• GIVEN DATA:
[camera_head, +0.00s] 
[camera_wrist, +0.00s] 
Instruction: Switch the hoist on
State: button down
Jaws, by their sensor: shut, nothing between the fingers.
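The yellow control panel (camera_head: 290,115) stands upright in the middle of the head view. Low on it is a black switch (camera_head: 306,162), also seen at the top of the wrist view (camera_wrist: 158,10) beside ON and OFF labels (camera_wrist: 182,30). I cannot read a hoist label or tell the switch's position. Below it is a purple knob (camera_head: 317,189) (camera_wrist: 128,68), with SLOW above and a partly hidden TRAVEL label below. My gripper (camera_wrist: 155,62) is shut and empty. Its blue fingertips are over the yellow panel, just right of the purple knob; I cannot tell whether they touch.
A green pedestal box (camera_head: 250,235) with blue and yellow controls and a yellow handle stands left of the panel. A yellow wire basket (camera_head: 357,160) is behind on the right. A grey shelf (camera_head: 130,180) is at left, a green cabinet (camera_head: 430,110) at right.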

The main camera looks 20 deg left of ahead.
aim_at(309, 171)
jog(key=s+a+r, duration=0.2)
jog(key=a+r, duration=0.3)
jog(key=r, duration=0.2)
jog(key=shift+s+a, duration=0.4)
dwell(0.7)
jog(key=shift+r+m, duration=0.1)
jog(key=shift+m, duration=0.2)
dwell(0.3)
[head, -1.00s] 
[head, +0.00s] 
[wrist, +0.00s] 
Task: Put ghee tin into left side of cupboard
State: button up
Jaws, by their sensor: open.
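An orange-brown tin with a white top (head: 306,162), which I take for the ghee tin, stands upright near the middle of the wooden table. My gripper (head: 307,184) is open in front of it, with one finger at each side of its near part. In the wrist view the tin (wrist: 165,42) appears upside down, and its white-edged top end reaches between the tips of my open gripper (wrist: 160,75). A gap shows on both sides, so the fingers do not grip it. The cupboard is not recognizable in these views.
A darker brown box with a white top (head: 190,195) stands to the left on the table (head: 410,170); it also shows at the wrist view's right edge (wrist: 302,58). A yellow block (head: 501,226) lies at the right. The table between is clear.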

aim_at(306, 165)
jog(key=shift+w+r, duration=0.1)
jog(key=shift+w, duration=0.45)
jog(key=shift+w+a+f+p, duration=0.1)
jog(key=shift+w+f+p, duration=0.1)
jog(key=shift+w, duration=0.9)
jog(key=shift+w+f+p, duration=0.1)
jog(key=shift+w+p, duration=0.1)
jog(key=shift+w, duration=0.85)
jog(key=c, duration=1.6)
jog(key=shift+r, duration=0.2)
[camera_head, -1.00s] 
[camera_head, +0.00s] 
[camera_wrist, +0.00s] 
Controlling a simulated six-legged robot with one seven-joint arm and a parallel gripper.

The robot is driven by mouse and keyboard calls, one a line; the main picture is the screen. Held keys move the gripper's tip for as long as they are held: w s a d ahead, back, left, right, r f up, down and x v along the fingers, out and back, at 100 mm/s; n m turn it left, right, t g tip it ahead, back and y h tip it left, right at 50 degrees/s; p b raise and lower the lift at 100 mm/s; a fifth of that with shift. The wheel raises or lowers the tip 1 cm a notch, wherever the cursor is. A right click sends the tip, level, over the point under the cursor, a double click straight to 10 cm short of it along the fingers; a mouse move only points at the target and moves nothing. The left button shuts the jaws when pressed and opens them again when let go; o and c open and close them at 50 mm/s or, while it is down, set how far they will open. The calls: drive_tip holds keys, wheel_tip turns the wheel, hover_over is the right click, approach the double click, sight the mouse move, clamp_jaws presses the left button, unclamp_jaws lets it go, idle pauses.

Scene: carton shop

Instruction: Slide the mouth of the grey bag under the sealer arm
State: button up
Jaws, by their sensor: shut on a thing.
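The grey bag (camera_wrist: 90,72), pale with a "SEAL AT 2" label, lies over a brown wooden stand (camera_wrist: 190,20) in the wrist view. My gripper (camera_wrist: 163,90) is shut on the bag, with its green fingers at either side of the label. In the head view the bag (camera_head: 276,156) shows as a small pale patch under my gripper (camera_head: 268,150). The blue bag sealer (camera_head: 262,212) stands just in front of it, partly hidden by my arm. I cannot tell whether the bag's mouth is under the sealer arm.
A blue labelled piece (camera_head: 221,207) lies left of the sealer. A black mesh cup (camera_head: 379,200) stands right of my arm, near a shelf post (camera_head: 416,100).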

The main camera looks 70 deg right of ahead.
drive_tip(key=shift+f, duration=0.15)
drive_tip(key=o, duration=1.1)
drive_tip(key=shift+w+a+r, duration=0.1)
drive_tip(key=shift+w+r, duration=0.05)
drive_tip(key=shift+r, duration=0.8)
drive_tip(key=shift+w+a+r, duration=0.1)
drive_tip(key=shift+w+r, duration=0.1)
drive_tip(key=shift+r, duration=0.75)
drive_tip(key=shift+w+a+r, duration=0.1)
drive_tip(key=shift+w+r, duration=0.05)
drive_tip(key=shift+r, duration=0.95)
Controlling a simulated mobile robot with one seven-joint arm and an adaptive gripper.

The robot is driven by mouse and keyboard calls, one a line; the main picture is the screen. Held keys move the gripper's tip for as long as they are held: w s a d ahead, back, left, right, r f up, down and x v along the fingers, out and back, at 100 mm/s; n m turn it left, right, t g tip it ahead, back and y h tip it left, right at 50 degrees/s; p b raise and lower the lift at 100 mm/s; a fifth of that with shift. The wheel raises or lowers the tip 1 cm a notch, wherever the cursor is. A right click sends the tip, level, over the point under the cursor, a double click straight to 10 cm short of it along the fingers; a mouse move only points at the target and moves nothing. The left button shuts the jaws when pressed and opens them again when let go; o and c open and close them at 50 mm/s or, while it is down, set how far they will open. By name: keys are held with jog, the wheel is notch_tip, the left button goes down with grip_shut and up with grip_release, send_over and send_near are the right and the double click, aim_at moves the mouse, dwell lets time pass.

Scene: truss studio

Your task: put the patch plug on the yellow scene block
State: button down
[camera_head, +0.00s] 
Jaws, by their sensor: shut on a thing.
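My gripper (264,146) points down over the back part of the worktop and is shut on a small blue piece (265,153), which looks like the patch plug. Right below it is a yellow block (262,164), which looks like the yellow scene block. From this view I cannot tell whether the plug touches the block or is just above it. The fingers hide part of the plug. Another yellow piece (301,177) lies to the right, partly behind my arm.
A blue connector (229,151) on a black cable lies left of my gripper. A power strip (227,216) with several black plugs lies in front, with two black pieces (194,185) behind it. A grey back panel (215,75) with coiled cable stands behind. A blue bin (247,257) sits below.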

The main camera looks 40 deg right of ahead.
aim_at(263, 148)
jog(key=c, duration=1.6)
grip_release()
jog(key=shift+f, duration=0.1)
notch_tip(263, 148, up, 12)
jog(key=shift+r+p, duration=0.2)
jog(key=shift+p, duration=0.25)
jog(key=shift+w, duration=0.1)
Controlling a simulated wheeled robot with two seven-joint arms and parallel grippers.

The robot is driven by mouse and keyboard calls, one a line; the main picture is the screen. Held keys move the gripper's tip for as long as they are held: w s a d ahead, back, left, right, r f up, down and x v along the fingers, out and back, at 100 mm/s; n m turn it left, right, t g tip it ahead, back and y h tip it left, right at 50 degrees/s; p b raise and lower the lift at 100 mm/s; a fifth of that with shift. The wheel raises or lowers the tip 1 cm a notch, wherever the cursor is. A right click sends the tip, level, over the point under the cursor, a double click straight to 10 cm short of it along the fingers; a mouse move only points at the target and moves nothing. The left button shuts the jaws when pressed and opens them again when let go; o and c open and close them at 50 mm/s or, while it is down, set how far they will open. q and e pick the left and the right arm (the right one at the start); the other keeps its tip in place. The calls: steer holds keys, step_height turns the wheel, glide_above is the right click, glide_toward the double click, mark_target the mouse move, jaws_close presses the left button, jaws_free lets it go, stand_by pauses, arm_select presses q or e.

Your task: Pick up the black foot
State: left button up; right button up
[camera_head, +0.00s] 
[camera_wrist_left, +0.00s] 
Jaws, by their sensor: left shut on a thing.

• EXERCISE OBJECTIVE:
Search the data above for lines holding "joint" and copy each of them.

• CORRECT RESULT:
Controlling a simulated six-legged robot with one seven-joint arm and a parallel gripper.
Controlling a simulated mobile robot with one seven-joint arm and an adaptive gripper.
Controlling a simulated wheeled robot with two seven-joint arms and parallel grippers.

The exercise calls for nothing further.